(ESICMM-G8 Symposium on Next Generation Permanent Magnets, Tsukuba, 2015)
Overview: Elements-Strategic Research toward New Permanent Magnets and Its Recent Outputs


Satoshi Hirosawa

Elements Strategy Initiative Center for Magnetic Materials
National Institute for Materials Science
1-2-1 Sengen, Tsukuba, Ibaraki 305-0047, Japan

Abstract:

  More than thirty years have elapsed since the invention of the Nd-Fe-B permanent magnet and we are still searching for new materials that can be considered as candidates on which the next generation permanent magnets may be developed. New magnets must be clearly benchmarked with respect to not only magnetic performance of today’s best Nd-Fe-B magnets but also elements sustainability. Elements Strategy Initiative Center for Magnetic Materials (ESICMM) started in 2012 as a ten-year project under the MEXT’s Elements Strategy Initiative. ESICMM is focused on the development of high-performance permanent magnet materials that may meat such clearly benchmarked requirements. One of the most critical subjects is to develop atomistic understanding of coercivity mechanism of permanent magnets since coercivity dramatically depends on atomic defects and arrangements at interfaces of macroscopic crystal grains. For this purpose, atomistic microstructural characterizations, ab-initio simulations of interfacial structures, and finite element micromagnetic simulations are to be closely combined. Construction of data base and simulation algorithms of thermodynamics and kinetics of structural formation in relevant alloy systems is another highly focused area of investigation in ESICMM. Theoretical and experimental searches for new hard magnetic materials with large magnetic polarization and anisotropy field are also enthusiastically pursued.

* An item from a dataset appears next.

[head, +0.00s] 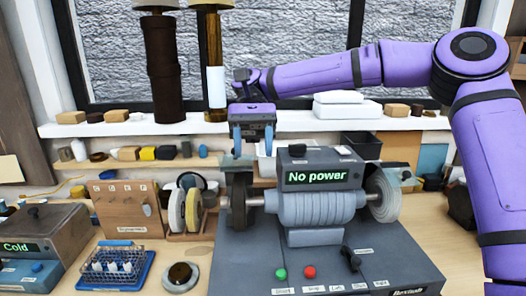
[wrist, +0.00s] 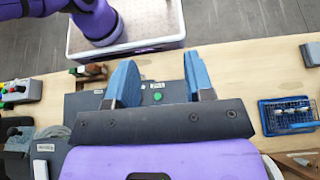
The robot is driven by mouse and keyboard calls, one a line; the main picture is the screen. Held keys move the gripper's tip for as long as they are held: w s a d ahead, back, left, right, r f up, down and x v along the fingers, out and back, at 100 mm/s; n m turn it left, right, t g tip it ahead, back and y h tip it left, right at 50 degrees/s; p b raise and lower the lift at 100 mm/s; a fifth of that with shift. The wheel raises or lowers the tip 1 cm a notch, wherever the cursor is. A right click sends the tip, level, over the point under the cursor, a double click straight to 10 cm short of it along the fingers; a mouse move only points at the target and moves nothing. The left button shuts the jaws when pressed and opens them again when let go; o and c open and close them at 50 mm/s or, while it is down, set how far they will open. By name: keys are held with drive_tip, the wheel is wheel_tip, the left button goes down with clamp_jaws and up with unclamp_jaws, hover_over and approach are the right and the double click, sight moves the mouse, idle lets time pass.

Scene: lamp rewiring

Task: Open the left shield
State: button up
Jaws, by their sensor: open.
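The bench grinder (head: 310,205) stands on a dark grey base, with a display reading "No power". In the wrist view, the open fingers (wrist: 161,85) show over the bench, and the left shield cannot be made out there. The right shield (head: 393,172) sits over the pale right wheel (head: 384,198).
Green (head: 281,273) and red (head: 309,272) buttons and a black lever (head: 350,258) are on the base front. Spare wheels (head: 184,211) stand left of the grinder. A blue tray (head: 112,281) and a "Cold" unit (head: 38,245) lie farther left. A cluttered shelf (head: 290,122) runs behind.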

ESICMM is constituted of three research groups, namely, “Computational materials science group”, “Analysis and evaluation group”, and “Material synthesis group”. The researchers mainly affiliate in National Institute for Materials Science (NIMS), and also in Tohoku University, National Institute of Advanced Industrial Science and Technology (AIST), High Energy Accelerator Research Organization (KEK), The University of Tokyo, Tokyo Institute of Technology, The Institute for Solid State Physics (ISSP), Nagoya University, Kyoto University, and Japan Synchrotron Radiation Research Institute (JASRI).